(REQUIRED WORK)
Using the entries that follow, collect the lines where the word "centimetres" appears.

(EXERCISE DATA)
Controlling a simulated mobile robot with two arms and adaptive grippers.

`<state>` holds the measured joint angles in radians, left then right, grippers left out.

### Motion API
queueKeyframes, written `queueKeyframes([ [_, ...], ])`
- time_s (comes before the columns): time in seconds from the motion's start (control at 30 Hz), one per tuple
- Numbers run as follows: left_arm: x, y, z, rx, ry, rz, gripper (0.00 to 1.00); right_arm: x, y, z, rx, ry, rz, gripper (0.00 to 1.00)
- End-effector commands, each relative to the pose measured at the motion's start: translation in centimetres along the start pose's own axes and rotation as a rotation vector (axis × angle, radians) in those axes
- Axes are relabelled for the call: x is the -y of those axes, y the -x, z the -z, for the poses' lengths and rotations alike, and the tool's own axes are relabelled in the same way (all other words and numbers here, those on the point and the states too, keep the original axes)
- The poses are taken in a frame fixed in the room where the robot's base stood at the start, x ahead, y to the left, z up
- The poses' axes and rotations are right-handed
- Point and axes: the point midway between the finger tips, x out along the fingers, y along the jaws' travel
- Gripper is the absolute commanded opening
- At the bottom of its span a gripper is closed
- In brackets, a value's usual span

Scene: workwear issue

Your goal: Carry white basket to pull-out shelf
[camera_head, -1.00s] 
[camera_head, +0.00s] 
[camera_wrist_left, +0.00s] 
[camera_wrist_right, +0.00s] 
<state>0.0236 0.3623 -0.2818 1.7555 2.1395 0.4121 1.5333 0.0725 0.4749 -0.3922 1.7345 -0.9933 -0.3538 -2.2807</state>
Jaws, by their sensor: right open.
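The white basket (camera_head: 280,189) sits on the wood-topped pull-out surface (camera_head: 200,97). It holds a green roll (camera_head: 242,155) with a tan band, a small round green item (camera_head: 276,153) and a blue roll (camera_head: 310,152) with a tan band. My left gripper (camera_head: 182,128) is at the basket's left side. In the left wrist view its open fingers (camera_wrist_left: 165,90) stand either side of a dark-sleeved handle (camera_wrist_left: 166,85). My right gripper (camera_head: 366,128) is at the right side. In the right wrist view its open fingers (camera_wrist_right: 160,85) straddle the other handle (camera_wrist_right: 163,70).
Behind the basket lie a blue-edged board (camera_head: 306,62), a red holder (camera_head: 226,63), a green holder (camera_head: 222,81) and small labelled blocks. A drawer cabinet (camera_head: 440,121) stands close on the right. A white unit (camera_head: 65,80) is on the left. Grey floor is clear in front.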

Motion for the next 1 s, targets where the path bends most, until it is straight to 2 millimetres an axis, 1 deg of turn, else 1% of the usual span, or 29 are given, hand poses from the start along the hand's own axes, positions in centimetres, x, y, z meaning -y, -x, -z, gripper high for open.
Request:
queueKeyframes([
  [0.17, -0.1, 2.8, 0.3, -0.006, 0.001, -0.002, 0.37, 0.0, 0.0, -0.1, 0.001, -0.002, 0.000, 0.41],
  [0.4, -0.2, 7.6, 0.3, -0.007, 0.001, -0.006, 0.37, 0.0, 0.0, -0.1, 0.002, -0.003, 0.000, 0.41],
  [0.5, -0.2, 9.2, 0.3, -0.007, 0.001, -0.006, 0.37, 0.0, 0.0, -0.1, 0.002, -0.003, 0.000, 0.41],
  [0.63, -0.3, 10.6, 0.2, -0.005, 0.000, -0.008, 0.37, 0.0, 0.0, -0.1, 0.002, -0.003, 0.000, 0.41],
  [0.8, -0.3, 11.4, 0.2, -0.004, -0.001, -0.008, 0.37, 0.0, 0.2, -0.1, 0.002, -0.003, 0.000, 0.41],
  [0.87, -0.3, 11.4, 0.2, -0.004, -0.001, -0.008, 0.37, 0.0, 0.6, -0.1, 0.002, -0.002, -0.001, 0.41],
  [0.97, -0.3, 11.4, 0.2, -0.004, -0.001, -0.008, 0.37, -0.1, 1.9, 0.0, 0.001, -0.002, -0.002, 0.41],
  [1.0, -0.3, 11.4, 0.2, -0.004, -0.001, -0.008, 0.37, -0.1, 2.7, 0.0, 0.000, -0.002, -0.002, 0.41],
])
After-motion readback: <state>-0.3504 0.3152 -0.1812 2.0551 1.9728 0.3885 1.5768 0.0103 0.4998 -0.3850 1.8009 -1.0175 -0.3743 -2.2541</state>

* * *

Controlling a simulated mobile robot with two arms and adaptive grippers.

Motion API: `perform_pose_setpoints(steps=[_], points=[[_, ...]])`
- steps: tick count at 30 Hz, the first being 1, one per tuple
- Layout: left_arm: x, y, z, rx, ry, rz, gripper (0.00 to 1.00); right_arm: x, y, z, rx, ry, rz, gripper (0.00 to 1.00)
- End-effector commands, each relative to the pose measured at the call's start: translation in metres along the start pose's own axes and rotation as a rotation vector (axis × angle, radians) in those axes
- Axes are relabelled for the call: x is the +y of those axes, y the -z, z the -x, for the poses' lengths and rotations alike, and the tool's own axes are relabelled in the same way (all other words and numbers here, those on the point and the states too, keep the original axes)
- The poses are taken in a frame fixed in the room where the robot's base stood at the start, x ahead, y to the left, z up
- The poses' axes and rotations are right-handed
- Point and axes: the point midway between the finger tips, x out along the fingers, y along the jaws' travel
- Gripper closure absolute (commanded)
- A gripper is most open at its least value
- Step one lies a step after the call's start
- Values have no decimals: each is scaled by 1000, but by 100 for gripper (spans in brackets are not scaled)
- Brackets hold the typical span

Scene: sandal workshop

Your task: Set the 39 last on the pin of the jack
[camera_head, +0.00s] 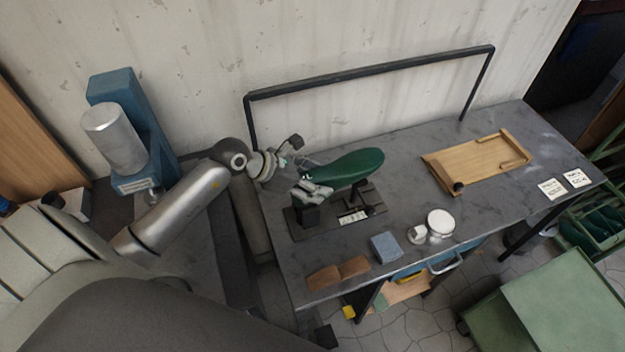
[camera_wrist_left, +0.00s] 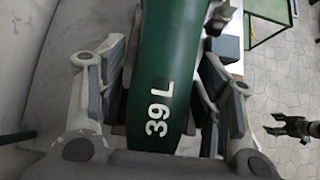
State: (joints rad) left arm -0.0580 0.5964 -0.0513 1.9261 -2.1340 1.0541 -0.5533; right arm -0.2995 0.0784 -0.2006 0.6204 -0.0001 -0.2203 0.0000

--

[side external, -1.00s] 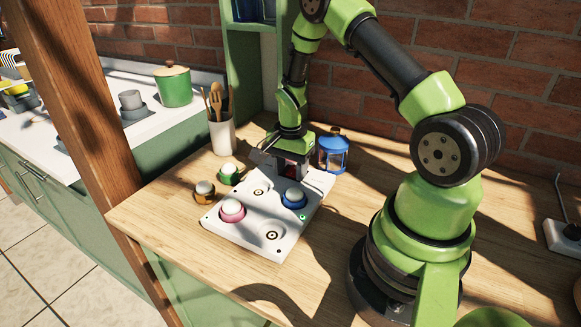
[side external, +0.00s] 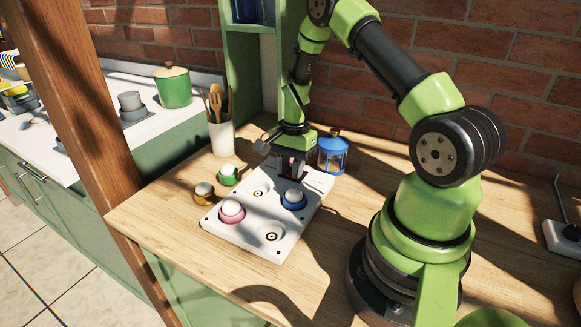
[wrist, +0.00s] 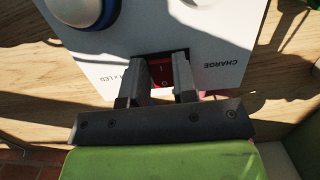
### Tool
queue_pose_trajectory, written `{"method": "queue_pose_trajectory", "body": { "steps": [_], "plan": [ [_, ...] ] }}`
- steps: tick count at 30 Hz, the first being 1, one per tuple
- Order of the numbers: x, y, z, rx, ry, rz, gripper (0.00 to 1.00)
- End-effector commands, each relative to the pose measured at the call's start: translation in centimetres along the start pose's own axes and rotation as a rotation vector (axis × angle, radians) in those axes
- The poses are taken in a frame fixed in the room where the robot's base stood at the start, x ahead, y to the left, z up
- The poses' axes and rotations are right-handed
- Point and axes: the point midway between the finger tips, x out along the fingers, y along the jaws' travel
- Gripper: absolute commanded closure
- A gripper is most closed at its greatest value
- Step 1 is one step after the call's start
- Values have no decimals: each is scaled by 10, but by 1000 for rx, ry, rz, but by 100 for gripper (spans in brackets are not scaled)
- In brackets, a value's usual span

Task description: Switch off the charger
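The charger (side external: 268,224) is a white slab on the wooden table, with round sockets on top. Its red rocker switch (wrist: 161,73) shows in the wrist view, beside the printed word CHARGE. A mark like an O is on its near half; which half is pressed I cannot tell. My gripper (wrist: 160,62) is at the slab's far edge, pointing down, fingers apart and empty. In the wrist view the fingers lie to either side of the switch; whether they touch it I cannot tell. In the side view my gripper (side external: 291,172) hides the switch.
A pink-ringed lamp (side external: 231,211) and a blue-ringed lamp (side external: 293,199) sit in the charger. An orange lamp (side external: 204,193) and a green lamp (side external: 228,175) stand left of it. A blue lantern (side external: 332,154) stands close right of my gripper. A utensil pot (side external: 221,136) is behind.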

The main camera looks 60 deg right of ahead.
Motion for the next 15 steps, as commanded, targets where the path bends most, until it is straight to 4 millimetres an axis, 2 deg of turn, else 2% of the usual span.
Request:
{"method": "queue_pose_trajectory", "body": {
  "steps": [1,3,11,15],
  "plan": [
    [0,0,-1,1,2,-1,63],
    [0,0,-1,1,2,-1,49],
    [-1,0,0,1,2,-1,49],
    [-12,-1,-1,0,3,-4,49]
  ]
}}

(SOLUTION FOR THIS PROBLEM)
- End-effector commands, each relative to the pose measured at the motion's start: translation in centimetres along the start pose's own axes and rotation as a rotation vector (axis × angle, radians) in those axes
Motion for the next 1 s, targets where the path bends most, until it is straight to 2 millimetres an axis, 1 deg of turn, else 1% of the usual span, or 29 are given, hand poses from the start along the hand's own axes, positions in centimetres, x, y, z meaning -y, -x, -z, gripper high for open.
- End-effector commands, each relative to the pose measured at the call's start: translation in centimetres along the start pose's own axes and rotation as a rotation vector (axis × angle, radians) in those axes

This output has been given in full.